Le pouvoir est si concentré au bureau du Premier ministre que notre gouvernement national actuel ne fait pratiquement plus appel aux Canadiens. Nous sommes victimes de manœuvres politiques qui opposent l’ouest contre l’est, les villes contre les régions, les provinces riches en ressources contre celles qui ne le sont pas. On nous propose des choix factices entre plus ou moins de gouvernement, plus ou moins de taxes, entre l’énergie et l’environnement, la compétitivité économique ou la sécurité sociale, les ressources ou le secteur manufacturier, le fédéral ou le provincial.

Or nous ne sommes pas le pays divisé et ingouvernable dont nos élites politiques se réclament – notre diversité géographique et démographique est une source de dynamisme, non de conflit. La polarisation de la politique entre la gauche et la droite n’est pas ce que désirent les citoyens ordinaires; cette polarisation est engendrée par la manipulation désuète d’un gouvernement qui cherche à gagner à tout prix, alors que les Canadiens ne cherchent que des résultats. Il est grand temps d’instaurer une politique fondée sur des principes, et non sur une idéologie ou la simple gestion d’entités assez puissantes pour s’asseoir à la table politique.

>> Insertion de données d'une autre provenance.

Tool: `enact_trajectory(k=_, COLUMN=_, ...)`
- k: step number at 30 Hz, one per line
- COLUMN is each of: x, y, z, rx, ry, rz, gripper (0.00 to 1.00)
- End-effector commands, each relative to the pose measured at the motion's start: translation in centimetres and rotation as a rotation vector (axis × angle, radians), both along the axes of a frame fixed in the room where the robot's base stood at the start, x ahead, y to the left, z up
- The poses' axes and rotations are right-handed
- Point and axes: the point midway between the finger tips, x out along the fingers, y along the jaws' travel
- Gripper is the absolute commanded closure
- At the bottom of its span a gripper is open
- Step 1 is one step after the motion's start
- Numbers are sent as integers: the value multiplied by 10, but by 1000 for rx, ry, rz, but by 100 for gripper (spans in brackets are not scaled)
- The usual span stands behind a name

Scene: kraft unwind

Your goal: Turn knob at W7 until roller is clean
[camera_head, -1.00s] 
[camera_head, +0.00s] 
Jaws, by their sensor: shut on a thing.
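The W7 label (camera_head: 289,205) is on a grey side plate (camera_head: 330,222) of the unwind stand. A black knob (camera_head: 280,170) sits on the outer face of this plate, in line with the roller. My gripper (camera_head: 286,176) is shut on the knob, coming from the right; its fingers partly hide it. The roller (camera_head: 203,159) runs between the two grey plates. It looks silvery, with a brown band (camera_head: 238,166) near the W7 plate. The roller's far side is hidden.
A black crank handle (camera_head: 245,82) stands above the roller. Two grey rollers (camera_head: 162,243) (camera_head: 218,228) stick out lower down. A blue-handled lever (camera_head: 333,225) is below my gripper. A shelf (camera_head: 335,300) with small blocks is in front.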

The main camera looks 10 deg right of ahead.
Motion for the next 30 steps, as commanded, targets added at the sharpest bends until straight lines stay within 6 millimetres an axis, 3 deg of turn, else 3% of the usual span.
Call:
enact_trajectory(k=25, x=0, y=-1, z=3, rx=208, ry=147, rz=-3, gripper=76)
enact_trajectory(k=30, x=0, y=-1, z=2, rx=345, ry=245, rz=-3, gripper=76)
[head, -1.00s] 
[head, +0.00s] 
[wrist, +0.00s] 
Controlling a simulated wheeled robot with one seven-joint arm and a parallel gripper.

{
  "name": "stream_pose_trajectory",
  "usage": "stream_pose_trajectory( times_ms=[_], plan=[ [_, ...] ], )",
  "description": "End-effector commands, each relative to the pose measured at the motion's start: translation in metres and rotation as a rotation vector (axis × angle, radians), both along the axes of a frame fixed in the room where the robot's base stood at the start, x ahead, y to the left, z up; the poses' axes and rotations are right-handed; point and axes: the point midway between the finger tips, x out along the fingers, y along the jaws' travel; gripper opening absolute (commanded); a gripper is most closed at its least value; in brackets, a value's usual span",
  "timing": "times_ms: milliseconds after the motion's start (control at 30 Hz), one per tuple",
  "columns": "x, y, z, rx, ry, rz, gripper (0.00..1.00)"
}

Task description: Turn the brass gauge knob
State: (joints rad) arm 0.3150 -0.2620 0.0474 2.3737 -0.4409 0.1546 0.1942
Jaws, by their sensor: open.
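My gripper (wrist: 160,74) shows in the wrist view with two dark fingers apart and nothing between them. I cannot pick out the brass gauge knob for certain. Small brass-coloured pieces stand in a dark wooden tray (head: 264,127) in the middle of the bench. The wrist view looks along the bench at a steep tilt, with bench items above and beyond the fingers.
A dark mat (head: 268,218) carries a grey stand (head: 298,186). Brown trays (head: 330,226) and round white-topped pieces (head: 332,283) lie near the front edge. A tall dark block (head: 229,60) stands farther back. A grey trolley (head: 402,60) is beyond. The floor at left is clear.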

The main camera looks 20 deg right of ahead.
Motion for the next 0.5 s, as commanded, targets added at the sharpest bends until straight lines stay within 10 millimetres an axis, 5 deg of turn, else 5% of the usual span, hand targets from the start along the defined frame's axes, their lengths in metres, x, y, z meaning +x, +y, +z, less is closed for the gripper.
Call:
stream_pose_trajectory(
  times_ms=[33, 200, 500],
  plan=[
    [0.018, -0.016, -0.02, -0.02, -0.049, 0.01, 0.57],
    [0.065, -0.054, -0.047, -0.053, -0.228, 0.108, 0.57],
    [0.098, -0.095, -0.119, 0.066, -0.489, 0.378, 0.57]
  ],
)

Il nous faut un gouvernement qui parle pour le Canada tout entier et qui assume ses responsabilités en tant qu’instrument du peuple. Nous voulons une fédération plus fonctionnelle qui encourage et nécessite la collaboration active de tous les niveaux de gouvernement – fédéral, provincial, municipal, autochtone – afin que le gouvernement aide vraiment les Canadiens à relever les défis quotidiens : trouver et conserver un emploi décent avec une rémunération décente, élever nos enfants dans un environnement sain et sûr, prendre soin de nos aînés et de nos parents handicapés, et mettre du pain sur la table.

Les Canadiens veulent des investissements dans nos infrastructures sociales et une fiscalité équitable qui rétablirait justice et égalité, afin que nous soyons tous traités avec justice et respect, non seulement les uns par les autres, mais aussi par nos gouvernements.

Nous voulons une vision cohérente. Nous en avons assez des demi mesures aux conséquences nébuleuses légiférées sous couvert de lois omnibus : le gouvernement doit être responsable. Nous en avons assez de ce gouvernement manipulateur, sans principes, qui opère dans sa propre bulle : nous devons rendre le pouvoir au Parlement et au peuple.

Nous avons besoin de dirigeants qui comprennent comment s’exerce désormais le pouvoir à l’ère du numérique et des nouvelles formes que prennent les communautés d’intérêt parmi les citoyens. Les politiciens doivent établir le contact avec ces réseaux au moment de formuler leurs lignes d’action.

Nous devons raviver notre aptitude à travailler ensemble en tant que nation — redécouvrir notre esprit d’identité nationale commune et rétablir des pratiques fondées sur l’équité et le respect de tous les Canadiens — des aptitudes que trop d’années sans vrai leadership fédéral ont gravement affaibli.

Nous devons travailler ensemble à bâtir un Canada meilleur, un Canada qui mérite l’admiration du monde pour sa capacité à innover et son esprit compétitif, pour le respect de l’environnement et des communautés autochtones, pour notre engagement en faveur de la justice sociale.

Nous voulons bâtir une grande nation. Le Canada pourrait posséder tous les atouts nécessaires au progrès social et économique au 21ième siècle : des approvisionnements sûrs en énergie renouvelable; l’accès à l’éducation et à la formation; des soins de santé de haute qualité accessibles à tous; des infrastructures publiques qui favorisent une croissance durable dans le respect de l’environnement; des liens commerciaux vigoureux et des communications efficaces au sein d’un monde sans frontières; et une économie au sein de laquelle la compétition pour les investissements et l’emploi repose sur la recherche d’excellence, et non sur le plus bas dénominateur.

Le Canada représente les plus belles valeurs universelles – justice, diversité, règle de droit, libertés fondamentales, égalité des droits, et engagement à lutter contre la discrimination. Nous sommes en train d’apprendre à construire une société inclusive, cohésive, et ouverte sur le monde. Nous démontrons au reste du monde que la diversité n’a pas à mener à la fragmentation économique, culturelle ou politique, ou aux conflits violents. Nous sommes fiers et nous assumons notre place sur la scène mondiale, en favorisant la coopération globale afin de promouvoir un avenir plus pacifique et durable.

Le Canada est un pays de promesses, avec une population dynamique et reliée au reste du monde, et un potentiel humain extraordinaire qui ne cesse de s’accroître. Il est temps de réaliser pleinement ce potentiel en tant que peuple, de libérer cette extraordinaire énergie – les idées, les talents, la motivation. Parce qu’ensemble nous pouvons bâtir le Canada de demain: un foyer de prospérité, d’évolution durable, et de justice sociale. Un Canada pour tous les Canadiens.